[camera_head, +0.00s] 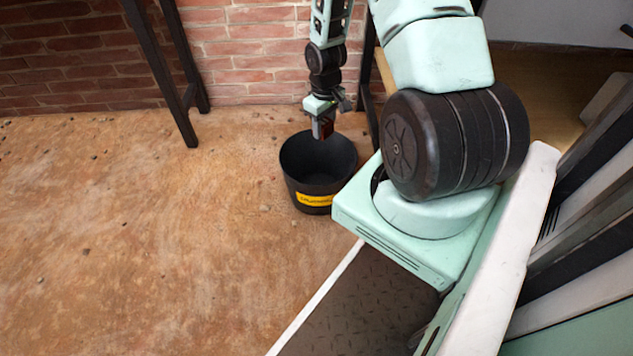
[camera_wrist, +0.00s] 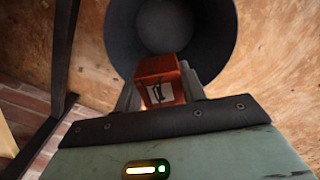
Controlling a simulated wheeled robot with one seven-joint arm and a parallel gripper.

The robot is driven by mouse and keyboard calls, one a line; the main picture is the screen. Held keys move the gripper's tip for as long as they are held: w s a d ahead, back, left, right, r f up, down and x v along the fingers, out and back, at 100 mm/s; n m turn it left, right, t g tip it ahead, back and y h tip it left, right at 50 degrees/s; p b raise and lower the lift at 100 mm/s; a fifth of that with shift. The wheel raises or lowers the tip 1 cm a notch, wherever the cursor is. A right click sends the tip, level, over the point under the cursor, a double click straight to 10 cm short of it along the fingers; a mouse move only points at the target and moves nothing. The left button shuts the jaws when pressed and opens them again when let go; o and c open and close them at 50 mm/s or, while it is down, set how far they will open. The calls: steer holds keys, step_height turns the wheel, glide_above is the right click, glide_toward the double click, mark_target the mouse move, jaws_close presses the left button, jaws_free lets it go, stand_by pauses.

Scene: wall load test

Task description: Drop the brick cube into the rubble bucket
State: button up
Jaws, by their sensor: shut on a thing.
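The rubble bucket (camera_head: 318,172) is black with a yellow label and stands upright on the floor near the brick wall. My gripper (camera_head: 322,130) points down above the bucket's opening. In the wrist view my gripper (camera_wrist: 160,88) is shut on the brick cube (camera_wrist: 158,70), which is orange-red with a dark mark on its near face. In the head view the cube (camera_head: 326,128) is small and partly hidden by the fingers. The bucket (camera_wrist: 120,30) lies beyond the cube in the wrist view, and the part of its inside that shows looks empty.
A brick wall (camera_head: 255,50) runs behind the bucket. Dark table legs (camera_head: 165,75) stand at the back left, and another dark leg (camera_wrist: 62,50) shows in the wrist view. The dusty floor (camera_head: 140,220) left of the bucket is clear apart from small bits.

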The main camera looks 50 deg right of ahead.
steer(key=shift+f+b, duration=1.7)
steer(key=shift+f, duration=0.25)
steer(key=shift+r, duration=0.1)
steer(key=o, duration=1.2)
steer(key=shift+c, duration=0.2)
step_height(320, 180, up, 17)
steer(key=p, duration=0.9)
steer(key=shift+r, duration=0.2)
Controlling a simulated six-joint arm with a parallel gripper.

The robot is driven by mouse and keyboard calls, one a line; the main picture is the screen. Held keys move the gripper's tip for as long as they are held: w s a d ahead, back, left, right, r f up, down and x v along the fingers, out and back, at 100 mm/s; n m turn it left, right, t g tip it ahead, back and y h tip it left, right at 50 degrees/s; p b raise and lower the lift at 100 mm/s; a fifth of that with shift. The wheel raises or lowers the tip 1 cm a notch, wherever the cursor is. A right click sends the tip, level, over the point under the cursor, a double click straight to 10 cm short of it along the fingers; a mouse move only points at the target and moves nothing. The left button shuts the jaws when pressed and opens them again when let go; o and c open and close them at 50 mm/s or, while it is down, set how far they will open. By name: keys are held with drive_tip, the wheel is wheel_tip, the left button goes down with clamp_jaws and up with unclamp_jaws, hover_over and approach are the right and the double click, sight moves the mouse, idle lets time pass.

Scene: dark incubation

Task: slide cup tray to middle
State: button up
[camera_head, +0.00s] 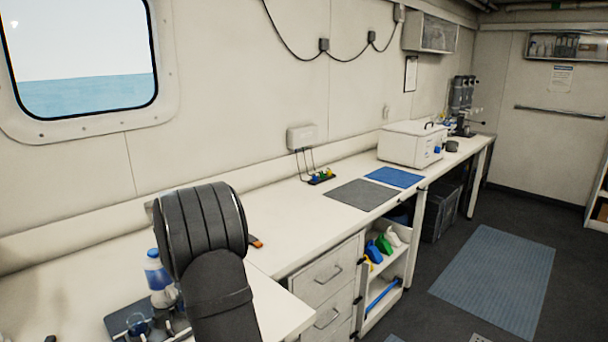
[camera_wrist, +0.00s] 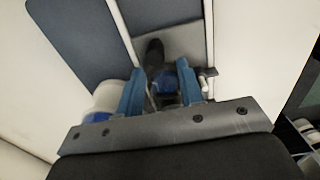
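The dark blue-grey cup tray (camera_head: 122,318) lies on the white bench at the lower left of the head view. A clear cup with a bluish tint (camera_head: 138,324) stands on it; my arm hides part of this area. In the wrist view, a dark blue-grey panel (camera_wrist: 70,40), probably the tray, lies left of a pale strip. My gripper (camera_wrist: 159,68) has two blue fingers standing apart. A dark object (camera_wrist: 154,53) and a blue patch (camera_wrist: 164,82) show between or below them; I cannot tell whether the fingers touch these.
A white and blue bottle (camera_head: 157,272) stands close to my arm. Along the bench are an orange-and-dark item (camera_head: 256,241), a small rack (camera_head: 321,176), a grey mat (camera_head: 362,195), a blue mat (camera_head: 396,177) and a white box (camera_head: 410,145). The bench before the grey mat is mostly clear.

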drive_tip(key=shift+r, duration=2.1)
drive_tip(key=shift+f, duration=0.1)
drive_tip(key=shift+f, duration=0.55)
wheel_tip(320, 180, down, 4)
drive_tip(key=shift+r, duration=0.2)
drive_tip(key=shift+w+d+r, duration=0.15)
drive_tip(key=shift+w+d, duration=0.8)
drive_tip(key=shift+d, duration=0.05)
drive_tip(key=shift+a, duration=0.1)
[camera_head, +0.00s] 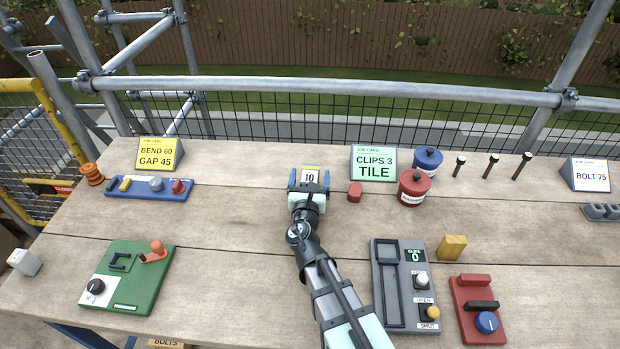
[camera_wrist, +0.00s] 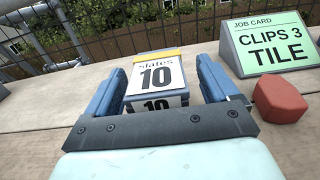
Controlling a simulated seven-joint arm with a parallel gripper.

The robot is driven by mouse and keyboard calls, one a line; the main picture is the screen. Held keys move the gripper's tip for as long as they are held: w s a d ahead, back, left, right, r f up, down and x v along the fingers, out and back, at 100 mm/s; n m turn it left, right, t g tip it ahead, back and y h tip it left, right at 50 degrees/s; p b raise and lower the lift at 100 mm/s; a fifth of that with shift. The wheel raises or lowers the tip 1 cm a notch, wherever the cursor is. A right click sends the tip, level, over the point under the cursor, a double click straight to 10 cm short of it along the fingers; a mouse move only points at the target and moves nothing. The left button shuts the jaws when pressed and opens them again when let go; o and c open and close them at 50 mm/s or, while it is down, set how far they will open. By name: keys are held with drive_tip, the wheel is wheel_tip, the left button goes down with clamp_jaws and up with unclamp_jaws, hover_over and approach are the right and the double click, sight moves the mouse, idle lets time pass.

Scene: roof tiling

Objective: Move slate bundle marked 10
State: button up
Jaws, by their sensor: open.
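The slate bundle marked 10 (camera_head: 310,176) stands upright on the wooden table in front of the back railing. In the wrist view the bundle (camera_wrist: 157,80) shows a white label reading "slates 10", with a yellow band along its top. My gripper (camera_head: 310,180) is open, low over the table. Its two blue fingers stand on either side of the bundle in the wrist view (camera_wrist: 155,85), with a visible gap on each side. Whether the fingertips reach past its far edge is hard to tell.
A red block (camera_head: 355,191) lies close right of my gripper, before the green "CLIPS 3 TILE" card (camera_head: 374,163). Red (camera_head: 413,187) and blue (camera_head: 428,160) pots stand farther right. A grey clip station (camera_head: 388,285) and green board (camera_head: 128,277) are nearer.

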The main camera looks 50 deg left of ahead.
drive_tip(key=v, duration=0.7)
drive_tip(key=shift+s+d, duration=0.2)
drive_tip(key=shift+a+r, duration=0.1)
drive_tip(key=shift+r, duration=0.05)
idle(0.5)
::::::::
* EXERCISE GOAL:
Reproduce all the records verbatim, excluding images.

* FINAL RESULT:
[camera_head, +0.00s] 
[camera_wrist, +0.00s] 
Controlling a simulated wheeled robot with one seven-joint arm and a parallel gripper.

The robot is driven by mouse and keyboard calls, one a line; the main picture is the screen. Held keys move the gripper's tip for as long as they are held: w s a d ahead, back, left, right, r f up, down and x v along the fingers, out and back, at 100 mm/s; n m turn it left, right, t g tip it ahead, back and y h tip it left, right at 50 degrees/s; p b raise and lower the lift at 100 mm/s; a fifth of that with shift. The wheel raises or lowers the tip 1 cm a notch, wherever the cursor is. A right click sends the tip, level, over the point under the cursor, a double click straight to 10 cm short of it along the fingers; a mouse move only points at the target and moves nothing. The left button shuts the jaws when pressed and opens them again when let go; o and c open and close them at 50 mm/s or, while it is down, set how far they will open. The calls: steer holds keys, step_height turns the wheel, glide_above is the right click, glide_toward the double click, mark_target the mouse move, jaws_close presses the left button, jaws_free lets it go, stand_by pauses.

Scene: wall load test

Task description: Drop the brick cube into the rubble bucket
State: button up
Jaws, by their sensor: shut on a thing.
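The rubble bucket (camera_head: 318,172) is black with a yellow label and stands upright on the floor near the brick wall. My gripper (camera_head: 322,130) points down above the bucket's opening. In the wrist view my gripper (camera_wrist: 160,88) is shut on the brick cube (camera_wrist: 158,70), which is orange-red with a dark mark on its near face. In the head view the cube (camera_head: 326,128) is small and partly hidden by the fingers. The bucket (camera_wrist: 120,30) lies beyond the cube in the wrist view, and the part of its inside that shows looks empty.
A brick wall (camera_head: 255,50) runs behind the bucket. Dark table legs (camera_head: 165,75) stand at the back left, and another dark leg (camera_wrist: 62,50) shows in the wrist view. The dusty floor (camera_head: 140,220) left of the bucket is clear apart from small bits.

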The main camera looks 50 deg right of ahead.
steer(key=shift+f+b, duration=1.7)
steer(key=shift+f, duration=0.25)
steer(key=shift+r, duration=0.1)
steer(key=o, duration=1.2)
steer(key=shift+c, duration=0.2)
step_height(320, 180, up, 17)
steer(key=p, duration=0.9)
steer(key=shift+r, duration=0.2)
Controlling a simulated six-joint arm with a parallel gripper.

The robot is driven by mouse and keyboard calls, one a line; the main picture is the screen. Held keys move the gripper's tip for as long as they are held: w s a d ahead, back, left, right, r f up, down and x v along the fingers, out and back, at 100 mm/s; n m turn it left, right, t g tip it ahead, back and y h tip it left, right at 50 degrees/s; p b raise and lower the lift at 100 mm/s; a fifth of that with shift. The wheel raises or lowers the tip 1 cm a notch, wherever the cursor is. A right click sends the tip, level, over the point under the cursor, a double click straight to 10 cm short of it along the fingers; a mouse move only points at the target and moves nothing. The left button shuts the jaws when pressed and opens them again when let go; o and c open and close them at 50 mm/s or, while it is down, set how far they will open. By name: keys are held with drive_tip, the wheel is wheel_tip, the left button goes down with clamp_jaws and up with unclamp_jaws, hover_over and approach are the right and the double click, sight moves the mouse, idle lets time pass.

Scene: dark incubation

Task: slide cup tray to middle
State: button up
[camera_head, +0.00s] 
[camera_wrist, +0.00s] 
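The dark blue-grey cup tray (camera_head: 122,318) lies on the white bench at the lower left of the head view. A clear cup with a bluish tint (camera_head: 138,324) stands on it; my arm hides part of this area. In the wrist view, a dark blue-grey panel (camera_wrist: 70,40), probably the tray, lies left of a pale strip. My gripper (camera_wrist: 159,68) has two blue fingers standing apart. A dark object (camera_wrist: 154,53) and a blue patch (camera_wrist: 164,82) show between or below them; I cannot tell whether the fingers touch these.
A white and blue bottle (camera_head: 157,272) stands close to my arm. Along the bench are an orange-and-dark item (camera_head: 256,241), a small rack (camera_head: 321,176), a grey mat (camera_head: 362,195), a blue mat (camera_head: 396,177) and a white box (camera_head: 410,145). The bench before the grey mat is mostly clear.

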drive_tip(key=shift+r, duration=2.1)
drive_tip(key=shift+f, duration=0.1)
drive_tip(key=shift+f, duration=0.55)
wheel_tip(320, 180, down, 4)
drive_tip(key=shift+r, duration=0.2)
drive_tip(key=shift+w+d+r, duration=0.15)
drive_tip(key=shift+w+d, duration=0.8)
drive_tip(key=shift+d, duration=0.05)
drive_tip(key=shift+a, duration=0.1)
[camera_head, +0.00s] 
[camera_wrist, +0.00s] 
Controlling a simulated seven-joint arm with a parallel gripper.

The robot is driven by mouse and keyboard calls, one a line; the main picture is the screen. Held keys move the gripper's tip for as long as they are held: w s a d ahead, back, left, right, r f up, down and x v along the fingers, out and back, at 100 mm/s; n m turn it left, right, t g tip it ahead, back and y h tip it left, right at 50 degrees/s; p b raise and lower the lift at 100 mm/s; a fifth of that with shift. The wheel raises or lowers the tip 1 cm a notch, wherever the cursor is. A right click sends the tip, level, over the point under the cursor, a double click straight to 10 cm short of it along the fingers; a mouse move only points at the target and moves nothing. The left button shuts the jaws when pressed and opens them again when let go; o and c open and close them at 50 mm/s or, while it is down, set how far they will open. By name: keys are held with drive_tip, the wheel is wheel_tip, the left button goes down with clamp_jaws and up with unclamp_jaws, hover_over and approach are the right and the double click, sight moves the mouse, idle lets time pass.

Scene: roof tiling

Objective: Move slate bundle marked 10
State: button up
Jaws, by their sensor: open.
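The slate bundle marked 10 (camera_head: 310,176) stands upright on the wooden table in front of the back railing. In the wrist view the bundle (camera_wrist: 157,80) shows a white label reading "slates 10", with a yellow band along its top. My gripper (camera_head: 310,180) is open, low over the table. Its two blue fingers stand on either side of the bundle in the wrist view (camera_wrist: 155,85), with a visible gap on each side. Whether the fingertips reach past its far edge is hard to tell.
A red block (camera_head: 355,191) lies close right of my gripper, before the green "CLIPS 3 TILE" card (camera_head: 374,163). Red (camera_head: 413,187) and blue (camera_head: 428,160) pots stand farther right. A grey clip station (camera_head: 388,285) and green board (camera_head: 128,277) are nearer.

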The main camera looks 50 deg left of ahead.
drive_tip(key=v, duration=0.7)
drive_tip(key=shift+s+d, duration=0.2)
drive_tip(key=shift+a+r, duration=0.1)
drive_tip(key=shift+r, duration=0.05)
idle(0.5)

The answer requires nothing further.